* [Work to complete] Retype each entry below, keeping every character the same.
═════ Record set ═════
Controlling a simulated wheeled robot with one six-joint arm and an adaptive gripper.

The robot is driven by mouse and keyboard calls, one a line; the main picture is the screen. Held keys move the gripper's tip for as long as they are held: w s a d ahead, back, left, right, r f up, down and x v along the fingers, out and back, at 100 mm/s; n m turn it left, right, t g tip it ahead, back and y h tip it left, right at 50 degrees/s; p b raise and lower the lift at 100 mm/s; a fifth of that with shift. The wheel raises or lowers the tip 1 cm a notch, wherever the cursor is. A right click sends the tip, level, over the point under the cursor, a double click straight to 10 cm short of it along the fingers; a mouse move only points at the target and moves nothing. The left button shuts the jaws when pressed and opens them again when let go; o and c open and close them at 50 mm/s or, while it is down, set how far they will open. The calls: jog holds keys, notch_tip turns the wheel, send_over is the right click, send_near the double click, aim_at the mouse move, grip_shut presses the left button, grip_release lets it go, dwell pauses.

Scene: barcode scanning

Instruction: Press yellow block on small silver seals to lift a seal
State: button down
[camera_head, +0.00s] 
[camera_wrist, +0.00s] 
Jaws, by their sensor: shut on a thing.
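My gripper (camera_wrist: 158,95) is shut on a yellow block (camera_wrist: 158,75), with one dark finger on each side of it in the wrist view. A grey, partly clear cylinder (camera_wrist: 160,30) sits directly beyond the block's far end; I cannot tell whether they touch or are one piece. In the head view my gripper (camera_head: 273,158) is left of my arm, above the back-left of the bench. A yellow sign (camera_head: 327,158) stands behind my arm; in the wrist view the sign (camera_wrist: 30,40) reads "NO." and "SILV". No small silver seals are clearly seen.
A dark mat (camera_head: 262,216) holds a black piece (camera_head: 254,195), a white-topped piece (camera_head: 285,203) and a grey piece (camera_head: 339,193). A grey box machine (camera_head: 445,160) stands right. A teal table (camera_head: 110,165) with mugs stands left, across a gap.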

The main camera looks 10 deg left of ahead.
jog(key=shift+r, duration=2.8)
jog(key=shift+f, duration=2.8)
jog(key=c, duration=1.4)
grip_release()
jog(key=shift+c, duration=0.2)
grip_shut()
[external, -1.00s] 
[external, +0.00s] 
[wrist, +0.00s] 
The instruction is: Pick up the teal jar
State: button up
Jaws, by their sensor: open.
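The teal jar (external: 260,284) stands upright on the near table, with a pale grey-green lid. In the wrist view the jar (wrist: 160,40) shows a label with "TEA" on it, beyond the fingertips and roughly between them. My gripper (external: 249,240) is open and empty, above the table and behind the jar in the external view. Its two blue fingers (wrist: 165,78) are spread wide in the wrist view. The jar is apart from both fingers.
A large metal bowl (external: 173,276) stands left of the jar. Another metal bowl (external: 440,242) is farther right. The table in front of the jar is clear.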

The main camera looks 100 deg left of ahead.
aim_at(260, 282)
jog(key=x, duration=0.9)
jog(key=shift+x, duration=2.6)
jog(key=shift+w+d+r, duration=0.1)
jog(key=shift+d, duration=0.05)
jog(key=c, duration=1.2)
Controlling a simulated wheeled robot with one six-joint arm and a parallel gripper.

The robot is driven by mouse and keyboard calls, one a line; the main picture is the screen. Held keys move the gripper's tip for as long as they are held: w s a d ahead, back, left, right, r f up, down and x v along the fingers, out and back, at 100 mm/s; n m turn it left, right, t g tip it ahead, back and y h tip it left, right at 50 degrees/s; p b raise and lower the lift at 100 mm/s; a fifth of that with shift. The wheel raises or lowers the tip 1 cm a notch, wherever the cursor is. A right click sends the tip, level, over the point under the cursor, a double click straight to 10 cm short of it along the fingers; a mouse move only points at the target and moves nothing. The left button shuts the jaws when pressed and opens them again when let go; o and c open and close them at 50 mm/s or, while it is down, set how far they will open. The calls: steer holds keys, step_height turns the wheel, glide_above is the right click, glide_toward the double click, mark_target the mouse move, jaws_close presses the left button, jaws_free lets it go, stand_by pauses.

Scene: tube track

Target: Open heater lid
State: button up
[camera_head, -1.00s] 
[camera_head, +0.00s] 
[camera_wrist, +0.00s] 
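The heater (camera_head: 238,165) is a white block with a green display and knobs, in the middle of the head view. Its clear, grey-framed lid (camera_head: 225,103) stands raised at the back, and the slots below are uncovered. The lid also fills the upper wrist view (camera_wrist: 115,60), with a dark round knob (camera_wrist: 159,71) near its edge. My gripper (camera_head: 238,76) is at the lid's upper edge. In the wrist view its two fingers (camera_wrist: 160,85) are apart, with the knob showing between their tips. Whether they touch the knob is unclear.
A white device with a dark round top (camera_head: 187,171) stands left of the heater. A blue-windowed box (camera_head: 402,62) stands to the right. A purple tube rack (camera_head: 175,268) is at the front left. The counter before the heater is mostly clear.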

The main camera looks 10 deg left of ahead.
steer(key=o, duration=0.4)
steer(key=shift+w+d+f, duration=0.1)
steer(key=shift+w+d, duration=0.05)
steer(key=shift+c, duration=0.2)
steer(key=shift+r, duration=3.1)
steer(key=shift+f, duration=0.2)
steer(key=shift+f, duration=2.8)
═════
* [Result of the task]
Controlling a simulated wheeled robot with one six-joint arm and an adaptive gripper.

The robot is driven by mouse and keyboard calls, one a line; the main picture is the screen. Held keys move the gripper's tip for as long as they are held: w s a d ahead, back, left, right, r f up, down and x v along the fingers, out and back, at 100 mm/s; n m turn it left, right, t g tip it ahead, back and y h tip it left, right at 50 degrees/s; p b raise and lower the lift at 100 mm/s; a fifth of that with shift. The wheel raises or lowers the tip 1 cm a notch, wherever the cursor is. A right click sends the tip, level, over the point under the cursor, a double click straight to 10 cm short of it along the fingers; a mouse move only points at the target and moves nothing. The left button shuts the jaws when pressed and opens them again when let go; o and c open and close them at 50 mm/s or, while it is down, set how far they will open. The calls: jog holds keys, notch_tip turns the wheel, send_over is the right click, send_near the double click, aim_at the mouse move, grip_shut presses the left button, grip_release lets it go, dwell pauses.

Scene: barcode scanning

Instruction: Press yellow block on small silver seals to lift a seal
State: button down
[camera_head, +0.00s] 
[camera_wrist, +0.00s] 
Jaws, by their sensor: shut on a thing.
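My gripper (camera_wrist: 158,95) is shut on a yellow block (camera_wrist: 158,75), with one dark finger on each side of it in the wrist view. A grey, partly clear cylinder (camera_wrist: 160,30) sits directly beyond the block's far end; I cannot tell whether they touch or are one piece. In the head view my gripper (camera_head: 273,158) is left of my arm, above the back-left of the bench. A yellow sign (camera_head: 327,158) stands behind my arm; in the wrist view the sign (camera_wrist: 30,40) reads "NO." and "SILV". No small silver seals are clearly seen.
A dark mat (camera_head: 262,216) holds a black piece (camera_head: 254,195), a white-topped piece (camera_head: 285,203) and a grey piece (camera_head: 339,193). A grey box machine (camera_head: 445,160) stands right. A teal table (camera_head: 110,165) with mugs stands left, across a gap.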

The main camera looks 10 deg left of ahead.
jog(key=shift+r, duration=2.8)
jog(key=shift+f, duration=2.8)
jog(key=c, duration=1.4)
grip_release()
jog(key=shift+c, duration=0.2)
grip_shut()
[external, -1.00s] 
[external, +0.00s] 
[wrist, +0.00s] 
The instruction is: Pick up the teal jar
State: button up
Jaws, by their sensor: open.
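The teal jar (external: 260,284) stands upright on the near table, with a pale grey-green lid. In the wrist view the jar (wrist: 160,40) shows a label with "TEA" on it, beyond the fingertips and roughly between them. My gripper (external: 249,240) is open and empty, above the table and behind the jar in the external view. Its two blue fingers (wrist: 165,78) are spread wide in the wrist view. The jar is apart from both fingers.
A large metal bowl (external: 173,276) stands left of the jar. Another metal bowl (external: 440,242) is farther right. The table in front of the jar is clear.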

The main camera looks 100 deg left of ahead.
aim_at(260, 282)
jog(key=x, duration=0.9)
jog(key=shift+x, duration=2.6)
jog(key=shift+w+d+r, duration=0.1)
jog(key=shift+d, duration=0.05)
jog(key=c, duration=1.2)
Controlling a simulated wheeled robot with one six-joint arm and a parallel gripper.

The robot is driven by mouse and keyboard calls, one a line; the main picture is the screen. Held keys move the gripper's tip for as long as they are held: w s a d ahead, back, left, right, r f up, down and x v along the fingers, out and back, at 100 mm/s; n m turn it left, right, t g tip it ahead, back and y h tip it left, right at 50 degrees/s; p b raise and lower the lift at 100 mm/s; a fifth of that with shift. The wheel raises or lowers the tip 1 cm a notch, wherever the cursor is. A right click sends the tip, level, over the point under the cursor, a double click straight to 10 cm short of it along the fingers; a mouse move only points at the target and moves nothing. The left button shuts the jaws when pressed and opens them again when let go; o and c open and close them at 50 mm/s or, while it is down, set how far they will open. The calls: steer holds keys, step_height turns the wheel, glide_above is the right click, glide_toward the double click, mark_target the mouse move, jaws_close presses the left button, jaws_free lets it go, stand_by pauses.

Scene: tube track

Target: Open heater lid
State: button up
[camera_head, -1.00s] 
[camera_head, +0.00s] 
[camera_wrist, +0.00s] 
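The heater (camera_head: 238,165) is a white block with a green display and knobs, in the middle of the head view. Its clear, grey-framed lid (camera_head: 225,103) stands raised at the back, and the slots below are uncovered. The lid also fills the upper wrist view (camera_wrist: 115,60), with a dark round knob (camera_wrist: 159,71) near its edge. My gripper (camera_head: 238,76) is at the lid's upper edge. In the wrist view its two fingers (camera_wrist: 160,85) are apart, with the knob showing between their tips. Whether they touch the knob is unclear.
A white device with a dark round top (camera_head: 187,171) stands left of the heater. A blue-windowed box (camera_head: 402,62) stands to the right. A purple tube rack (camera_head: 175,268) is at the front left. The counter before the heater is mostly clear.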

The main camera looks 10 deg left of ahead.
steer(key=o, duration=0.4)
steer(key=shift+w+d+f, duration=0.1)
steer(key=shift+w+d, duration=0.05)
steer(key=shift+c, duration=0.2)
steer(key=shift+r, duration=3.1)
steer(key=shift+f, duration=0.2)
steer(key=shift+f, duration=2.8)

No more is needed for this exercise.